My teaching philosophy involves allowing students to learn machine learning in the real world context by using real world data to consider real world examples and solve real world problems in class. I want to equip students with the knowledge, experience and a skillset highly desired by their future employers in dynamic industry settings.
I took a look at the syllabus and it looks interesting covering lots of interesting topics like probe data, image enhancement, etc. Do you find that teaching helps you in other ways beyond keeping your knowledge fresh?
Absolutely. Many of my former students are my colleagues now at HERE across different departments and sites from Chicago to Mumbai. Teaching fosters a good relationship with local universities and several faculty and PhD students have worked on HERE-sponsored research projects in the past as a result.
Illinois Institute of Technology is ranked #5 – only behind Carnegie Mellon University, Stanford University, and University of California–Berkeley - by The San Francisco Business Times in terms of universities who produce the most professionals focused on the driverless car industry. I hope that my course has contributed to this growth!

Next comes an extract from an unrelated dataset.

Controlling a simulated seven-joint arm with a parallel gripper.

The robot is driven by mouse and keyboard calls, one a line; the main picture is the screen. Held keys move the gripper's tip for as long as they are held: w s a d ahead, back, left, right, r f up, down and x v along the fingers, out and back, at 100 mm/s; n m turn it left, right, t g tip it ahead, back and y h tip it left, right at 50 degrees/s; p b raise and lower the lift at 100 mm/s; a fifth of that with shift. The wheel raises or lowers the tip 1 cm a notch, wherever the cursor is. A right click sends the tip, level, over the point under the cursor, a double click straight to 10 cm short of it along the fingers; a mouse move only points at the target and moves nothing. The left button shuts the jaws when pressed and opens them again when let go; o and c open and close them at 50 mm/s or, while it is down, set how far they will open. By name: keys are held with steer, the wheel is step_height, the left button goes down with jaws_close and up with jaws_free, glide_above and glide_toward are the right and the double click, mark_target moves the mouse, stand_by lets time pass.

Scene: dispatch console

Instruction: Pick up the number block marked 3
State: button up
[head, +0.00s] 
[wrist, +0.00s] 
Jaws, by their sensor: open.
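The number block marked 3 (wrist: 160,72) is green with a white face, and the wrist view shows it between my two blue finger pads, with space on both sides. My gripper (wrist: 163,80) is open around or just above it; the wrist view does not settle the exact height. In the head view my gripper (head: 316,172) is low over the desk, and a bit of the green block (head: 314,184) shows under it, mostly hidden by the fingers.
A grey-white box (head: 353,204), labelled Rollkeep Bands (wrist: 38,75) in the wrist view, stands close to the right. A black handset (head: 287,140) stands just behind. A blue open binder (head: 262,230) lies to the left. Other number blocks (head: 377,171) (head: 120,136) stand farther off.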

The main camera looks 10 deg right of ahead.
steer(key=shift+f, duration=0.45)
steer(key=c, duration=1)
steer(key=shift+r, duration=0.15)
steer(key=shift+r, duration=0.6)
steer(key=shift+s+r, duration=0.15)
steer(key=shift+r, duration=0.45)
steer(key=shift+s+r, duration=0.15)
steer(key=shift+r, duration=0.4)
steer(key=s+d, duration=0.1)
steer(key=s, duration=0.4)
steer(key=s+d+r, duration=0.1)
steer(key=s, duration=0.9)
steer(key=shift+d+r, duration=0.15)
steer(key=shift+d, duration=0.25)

Giving back is also a core value at HERE and I am proud to have taught over 1000 students in the AI domain in the past 8 years.
How can the developer community benefit from your work or get involved in the space?
There are many ways that we collaborate with the developer community interested in HD maps. For example, we provide HD map samples and we also work with a popular R&D programming platform to integrate HD map interface in their libraries. There are also industry collaborations such as the OneMap Alliance.
I have also advanced our work through formal collaboration with universities such as Northwestern, Columbia, Notre Dame and Carnegie Mellon. I have organized a few challenges and competitions in the research community to analyze mapping data.
I am always looking for top talent to join our world-class team.
Thanks Xin, we really appreciate you sharing your insights and the thought leadership you provide in the field.